A whole lot of metrics we might want are already implemented in sklearn.
print('Pearson Correlation:', r_regression(x, y)[0])
print('MSE: ', mse_sklearn(y, y_hat))
print('R2 Score: ', r2_score_sklearn(y, y_hat))
Pearson Correlation: 0.6535362081800236
MSE: 0.7276649994299124
R2 Score: 0.4271095754023476
Non-linear Regresion¶
New: let’s fit a non-linear regression line with sklearn!

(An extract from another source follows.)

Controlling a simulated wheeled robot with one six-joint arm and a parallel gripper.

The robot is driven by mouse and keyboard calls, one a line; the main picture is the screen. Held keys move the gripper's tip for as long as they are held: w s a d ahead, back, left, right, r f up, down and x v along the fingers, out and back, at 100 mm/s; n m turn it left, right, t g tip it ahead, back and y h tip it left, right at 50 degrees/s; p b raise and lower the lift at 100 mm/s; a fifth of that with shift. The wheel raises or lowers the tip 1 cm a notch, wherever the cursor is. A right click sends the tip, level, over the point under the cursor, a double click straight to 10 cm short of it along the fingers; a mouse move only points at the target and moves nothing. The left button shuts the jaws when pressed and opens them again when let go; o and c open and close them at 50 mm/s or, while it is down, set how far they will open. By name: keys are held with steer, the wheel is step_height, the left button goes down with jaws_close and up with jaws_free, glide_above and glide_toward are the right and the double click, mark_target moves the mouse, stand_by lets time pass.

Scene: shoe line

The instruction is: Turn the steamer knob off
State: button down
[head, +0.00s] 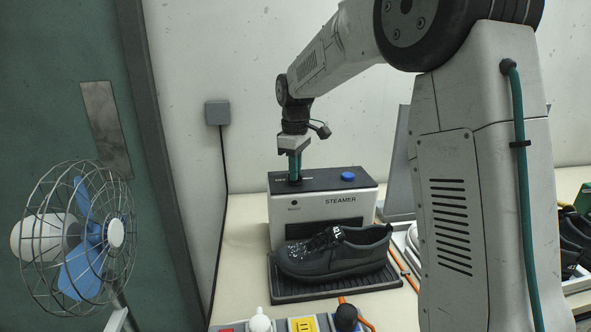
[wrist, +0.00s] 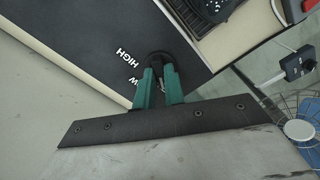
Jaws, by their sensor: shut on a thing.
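The steamer (head: 322,212) is a white box with a dark top and the word STEAMER on its front. A blue round button (head: 347,177) is on the right of its top. My gripper (head: 295,177) points down at the left of the steamer's top. In the wrist view its green fingers (wrist: 159,72) are shut on the black knob (wrist: 158,57), touching it from both sides. The label HIGH and part of another label, ending in W, show beside the knob. The knob's pointer is hidden, so its setting cannot be told.
A dark shoe (head: 335,254) sits on a black tray (head: 340,289) in front of the steamer. A caged fan (head: 78,240) stands at the left. A yellow switch (head: 303,325) and orange cables are at the table's front. My arm hides part of the right side.

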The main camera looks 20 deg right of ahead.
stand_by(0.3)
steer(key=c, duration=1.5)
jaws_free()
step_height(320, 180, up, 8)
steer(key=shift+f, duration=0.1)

model_nonlinear = svm.SVR(kernel='poly') #does non-linear (polynomial) regression
model_nonlinear.fit(x, y);
# plot what the polynomial regression does
x_range = np.arange(42.5, 57.5, 0.1).reshape(-1, 1)
y_hat_linear = model.predict(x_range)
y_hat_nonlinear = model_nonlinear.predict(x_range)
sns.scatterplot(chinstrap, x='bill_length_mm', y='bill_depth_mm')
plots.plot(x_range, y_hat_linear, color='r', label='linear', lw=2);
plots.plot(x_range, y_hat_nonlinear, color='b', label='nonlinear', lw=2)
plots.title("Linear and Nonlinear models")
plots.legend();

Take Machine Learning to learn the process for evaluating which model is better!